Jakarta, Islamicgeo.com – Ulama dan pemikir Islam terkemuka dunia, Dr. Yusuf Al-Qardawi yang meninggal dunia hari ini, Senin (26/09) terhitung enam kali mengunjungi Indonesia. Hal ini menunjukkan perhatian Ulama al-Azhar tersebut kepada pemerintah dan rakyat Indonesia agar berperan di kancah internasional.

Baca: Innalillahi.. Ulama dunia Dr. Yusuf Al-Qardhawi meninggal dunia

Dalam kunjungan terakhirnya ke Indonesia tahun 2007, menurut Sohaib Jassim, Kepala Kantor Perwakilan Stasiun Televisi al-Jazeera di Jakarta, Yusuf Al-Qardawi membawa dua misi utama yaitu agar Indonesia menjadi berada di garis terdepan menjadi negara-negara maju di berbagai sektor, baik ekonomi, sosial, agama dan budaya. Misi kedua adalah mengajak Indonesia agar memainkan peran di kancah Internasional terutama dalam isu-isu keislaman.

Baca juga: Yusuf Al-Qaradawi, Imam Pemikir Islam Kontemporer (1)

Berikut adalah tulisan Sohaib Jassim sebagaimana yang dimuat oleh Era Muslim tahun 2007 silam.

oleh: Sohaib Jassim

Dalam kunjungan keenamnya ke Indonesia, ada dua misi utama yang dibebankan oleh Syaikh Dr. Yusuf Al-Qaradhawi, ketua Persatuan Internasional Ulama Muslim kepada pemerintah dan rakyat Indonesia.

Misi pertama, semua pihak harus bekerja agar Indonesia bangkit menjadi negara di barisan negara-negara maju dalam bidang ekonomi, sosial, agama dan budaya. Semua orang di dunia Arab seperti halnya Qaradhawi melihat Indonesia dengan penuh harap agar mampu memimpin dunia Islam setelah mayoritas dunia Arab dan Islam mengalami kemunduran dalam memainkan peran efektifnya di kancah internasional.

Misi kedua, Qaradhawi mengajak Indonesia baik pemerintahnya, ormas dan orsospolnya agar memiliki peran di kancah internasional, terutama dalam isu-isu keIslaman. Hal ini dikarenakan oleh sejumlah faktor: Indonesia merupakan negara Muslim terbesar, Indonesia tidak memiliki sejarah konflik dengan negara manapun dengan negara-negara Islam di Timur Tengah yang kebanyakan memiliki konflik dan krisis persengketaan.

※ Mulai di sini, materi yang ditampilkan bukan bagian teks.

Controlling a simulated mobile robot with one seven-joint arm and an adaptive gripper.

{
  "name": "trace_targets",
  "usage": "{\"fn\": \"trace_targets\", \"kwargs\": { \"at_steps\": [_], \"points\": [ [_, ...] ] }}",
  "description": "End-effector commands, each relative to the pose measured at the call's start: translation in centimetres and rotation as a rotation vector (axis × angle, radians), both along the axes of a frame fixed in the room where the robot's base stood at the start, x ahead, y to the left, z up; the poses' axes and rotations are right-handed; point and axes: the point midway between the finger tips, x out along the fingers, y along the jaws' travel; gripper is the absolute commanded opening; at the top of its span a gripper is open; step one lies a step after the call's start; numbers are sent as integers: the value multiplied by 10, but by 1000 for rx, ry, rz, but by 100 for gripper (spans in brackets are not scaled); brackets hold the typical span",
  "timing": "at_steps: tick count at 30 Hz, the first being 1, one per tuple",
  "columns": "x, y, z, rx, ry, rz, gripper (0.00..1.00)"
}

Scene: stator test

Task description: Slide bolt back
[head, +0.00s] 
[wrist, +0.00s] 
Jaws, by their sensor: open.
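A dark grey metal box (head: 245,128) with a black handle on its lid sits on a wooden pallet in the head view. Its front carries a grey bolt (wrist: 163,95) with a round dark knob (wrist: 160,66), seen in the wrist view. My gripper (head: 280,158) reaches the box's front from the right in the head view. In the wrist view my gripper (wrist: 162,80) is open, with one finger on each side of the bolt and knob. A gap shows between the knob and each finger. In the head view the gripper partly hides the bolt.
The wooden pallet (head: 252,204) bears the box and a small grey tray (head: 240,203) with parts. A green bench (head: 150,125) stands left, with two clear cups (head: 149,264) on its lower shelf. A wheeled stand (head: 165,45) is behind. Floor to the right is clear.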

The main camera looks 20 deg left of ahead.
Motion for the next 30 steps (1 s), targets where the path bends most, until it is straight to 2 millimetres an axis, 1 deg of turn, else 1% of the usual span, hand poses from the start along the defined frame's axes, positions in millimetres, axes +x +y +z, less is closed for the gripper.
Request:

Di samping itu, Indonesia memiliki kursi di Dewan Keamanan PBB dan dianggap sebagai negara non-blok.

Selama ini Indonesia juga sudah banyak berbuat dan mengambil langkah inisiatif. Di antaranya mengirim pasukan penjaga perdamaian ke sejumlah negara sejak selama puluhan tahun hingga saat ini. Ini tentu patut disyukuri. Namun Indonesia dituntut untuk melakukan lebih besar dari itu. Soal isu Palestina misalnya, di mana Jakarta memiliki peluang untuk membantu menggulirkan dialog nasional Palestina antar kelompok dan organisasi yang ada di sana.

Dalam kondisi darurat, Indonesia bisa melakukan intervensi dan mengupayakan secara maksimal menghentikan pertumpahan darah di Irak. Peran Indonesia di sini – dengan bekerja sama dengan negara-negara Muslim moderat – jauh lebih penting dari pada ribuan pasukan Amerika yang dikirim Washington ke Irak yang sama sekali tidak memberikan manfaat apa-apa terhadap rakyat Irak.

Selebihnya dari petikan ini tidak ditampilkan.